### Task to carry out
All of the lines below are to be transcribed faithfully, with pictures excluded from the copy.

### Provided data
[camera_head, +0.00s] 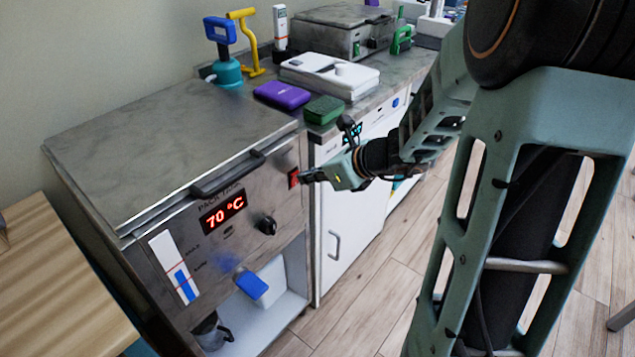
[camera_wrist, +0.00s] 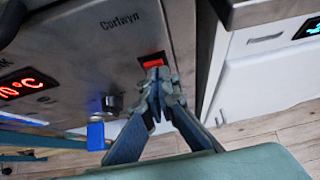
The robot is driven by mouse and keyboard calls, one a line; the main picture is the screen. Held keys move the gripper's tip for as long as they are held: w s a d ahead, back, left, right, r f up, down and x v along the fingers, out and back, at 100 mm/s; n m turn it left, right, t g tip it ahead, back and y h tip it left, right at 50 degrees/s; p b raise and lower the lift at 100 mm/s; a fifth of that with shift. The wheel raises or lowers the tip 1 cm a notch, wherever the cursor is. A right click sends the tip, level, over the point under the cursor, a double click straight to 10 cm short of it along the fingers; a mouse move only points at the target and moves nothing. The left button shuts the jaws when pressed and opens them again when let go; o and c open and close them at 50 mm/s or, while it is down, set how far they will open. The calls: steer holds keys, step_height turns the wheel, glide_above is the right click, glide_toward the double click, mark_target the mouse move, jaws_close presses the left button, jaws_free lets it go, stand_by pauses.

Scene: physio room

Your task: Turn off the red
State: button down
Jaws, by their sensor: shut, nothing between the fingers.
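A red rocker switch (camera_head: 293,178) sits on the right side of the steel heater's front panel and looks lit. It also shows in the wrist view (camera_wrist: 152,60), just beyond my fingertips. My gripper (camera_head: 307,176) is shut and empty, its tips at or very near the switch; I cannot tell whether they touch it. In the wrist view the gripper (camera_wrist: 158,78) covers the switch's lower edge. The steel heater (camera_head: 165,150) has a red display (camera_head: 223,211) reading 70 °C.
A black knob (camera_head: 266,225) and a black lid handle (camera_head: 227,174) stand out from the heater's front. A white cabinet (camera_head: 345,235) adjoins on the right. Its counter holds a purple box (camera_head: 282,95), a green block (camera_head: 324,110) and a white device (camera_head: 330,75). The floor in front is clear.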

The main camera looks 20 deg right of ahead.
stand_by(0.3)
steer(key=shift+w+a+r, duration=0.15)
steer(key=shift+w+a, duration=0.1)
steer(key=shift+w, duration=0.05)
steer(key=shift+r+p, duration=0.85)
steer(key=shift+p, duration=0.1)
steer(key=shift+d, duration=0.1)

### Full output
[camera_head, +0.00s] 
[camera_wrist, +0.00s] 
The robot is driven by mouse and keyboard calls, one a line; the main picture is the screen. Held keys move the gripper's tip for as long as they are held: w s a d ahead, back, left, right, r f up, down and x v along the fingers, out and back, at 100 mm/s; n m turn it left, right, t g tip it ahead, back and y h tip it left, right at 50 degrees/s; p b raise and lower the lift at 100 mm/s; a fifth of that with shift. The wheel raises or lowers the tip 1 cm a notch, wherever the cursor is. A right click sends the tip, level, over the point under the cursor, a double click straight to 10 cm short of it along the fingers; a mouse move only points at the target and moves nothing. The left button shuts the jaws when pressed and opens them again when let go; o and c open and close them at 50 mm/s or, while it is down, set how far they will open. The calls: steer holds keys, step_height turns the wheel, glide_above is the right click, glide_toward the double click, mark_target the mouse move, jaws_close presses the left button, jaws_free lets it go, stand_by pauses.

Scene: physio room

Your task: Turn off the red
State: button down
Jaws, by their sensor: shut, nothing between the fingers.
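A red rocker switch (camera_head: 293,178) sits on the right side of the steel heater's front panel and looks lit. It also shows in the wrist view (camera_wrist: 152,60), just beyond my fingertips. My gripper (camera_head: 307,176) is shut and empty, its tips at or very near the switch; I cannot tell whether they touch it. In the wrist view the gripper (camera_wrist: 158,78) covers the switch's lower edge. The steel heater (camera_head: 165,150) has a red display (camera_head: 223,211) reading 70 °C.
A black knob (camera_head: 266,225) and a black lid handle (camera_head: 227,174) stand out from the heater's front. A white cabinet (camera_head: 345,235) adjoins on the right. Its counter holds a purple box (camera_head: 282,95), a green block (camera_head: 324,110) and a white device (camera_head: 330,75). The floor in front is clear.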

The main camera looks 20 deg right of ahead.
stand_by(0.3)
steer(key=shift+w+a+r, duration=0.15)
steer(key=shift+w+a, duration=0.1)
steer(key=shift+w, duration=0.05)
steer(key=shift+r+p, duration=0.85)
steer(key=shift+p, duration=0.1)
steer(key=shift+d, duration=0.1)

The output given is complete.